Friday, December 01, 2006

I'm not a very good blogger

When I was a young girl I kept a journal. I'd write in it so infrequently that I sounded like a completely different person with each entry. Oh what I wouldn't give to read any of that right now. I cringe at the thought of any of those entries coming to light. I remember gushing over boys that wouldn't give me the time of day. Of course, those were the easiest ones to 'like' since there was no chance really of anything ever happening.

I'm feeling the need recently to make a list of everything I need to get done. I guess I'll feel more organized that way and its always an accomplishment to mark something off a list. On the other hand, I worry the list would be overwhelming and I'd just shut down.

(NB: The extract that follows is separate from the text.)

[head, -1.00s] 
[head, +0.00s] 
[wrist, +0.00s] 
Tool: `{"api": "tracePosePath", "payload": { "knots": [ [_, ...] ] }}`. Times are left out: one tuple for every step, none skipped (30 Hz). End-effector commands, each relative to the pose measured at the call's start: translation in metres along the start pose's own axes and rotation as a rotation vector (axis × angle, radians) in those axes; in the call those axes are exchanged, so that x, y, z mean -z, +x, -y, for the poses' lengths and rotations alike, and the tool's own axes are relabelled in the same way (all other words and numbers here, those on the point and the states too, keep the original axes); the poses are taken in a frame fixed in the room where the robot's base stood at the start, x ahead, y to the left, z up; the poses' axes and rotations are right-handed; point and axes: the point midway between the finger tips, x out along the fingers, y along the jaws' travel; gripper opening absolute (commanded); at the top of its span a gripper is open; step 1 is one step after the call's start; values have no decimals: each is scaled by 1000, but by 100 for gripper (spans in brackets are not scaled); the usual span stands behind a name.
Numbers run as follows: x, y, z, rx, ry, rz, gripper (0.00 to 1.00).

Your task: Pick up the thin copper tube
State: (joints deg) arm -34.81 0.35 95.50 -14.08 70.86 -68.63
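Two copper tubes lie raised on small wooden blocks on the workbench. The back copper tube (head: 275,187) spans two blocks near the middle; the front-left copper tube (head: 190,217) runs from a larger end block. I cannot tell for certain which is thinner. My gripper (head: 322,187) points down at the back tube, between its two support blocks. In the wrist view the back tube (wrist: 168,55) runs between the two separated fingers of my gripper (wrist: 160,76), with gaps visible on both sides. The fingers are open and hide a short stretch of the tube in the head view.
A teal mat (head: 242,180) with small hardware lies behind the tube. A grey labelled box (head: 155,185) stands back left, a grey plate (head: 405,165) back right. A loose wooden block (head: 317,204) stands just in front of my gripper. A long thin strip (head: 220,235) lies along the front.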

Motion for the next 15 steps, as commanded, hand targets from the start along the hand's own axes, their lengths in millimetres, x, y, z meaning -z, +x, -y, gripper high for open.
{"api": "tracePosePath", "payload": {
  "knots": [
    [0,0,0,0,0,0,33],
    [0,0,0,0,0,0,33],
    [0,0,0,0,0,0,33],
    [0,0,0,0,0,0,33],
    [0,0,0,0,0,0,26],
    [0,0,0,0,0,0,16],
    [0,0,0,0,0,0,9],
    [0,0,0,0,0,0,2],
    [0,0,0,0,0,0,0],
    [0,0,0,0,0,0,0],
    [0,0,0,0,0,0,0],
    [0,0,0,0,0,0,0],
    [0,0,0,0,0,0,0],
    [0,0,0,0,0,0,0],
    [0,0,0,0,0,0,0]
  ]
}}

Friday afternoons at the office are hard. Friday mornings are fun, full of Friday excitement, talk of weekend plans, 'its been a long week' laughter and conversation. Friday afternoons are quiet. Its like some unwritten rule that we should all retreat to our little cubbies to stare at our clocks ticking away. Oh, we venture out on occasion, come up for air. Share a laugh, pick up a print job. In the event that Friday afternoon is not quiet, its completely insane and there's no time to even go use the restroom. The slow ones are the worst.

The other day a small child told me that he hated me. Not my own and not the child of anyone I know well. I was rather shocked by it. We were playing a game and I hurt his chances at winning with my action. I didn't say anything to the parents but I wonder if I should have? After thinking about it for a while I decided I would want to know if my son behaved this way.

I can always tell when the plant people have been in the office watering. It smells of gas, and I don't mean the kind you put in your automobile.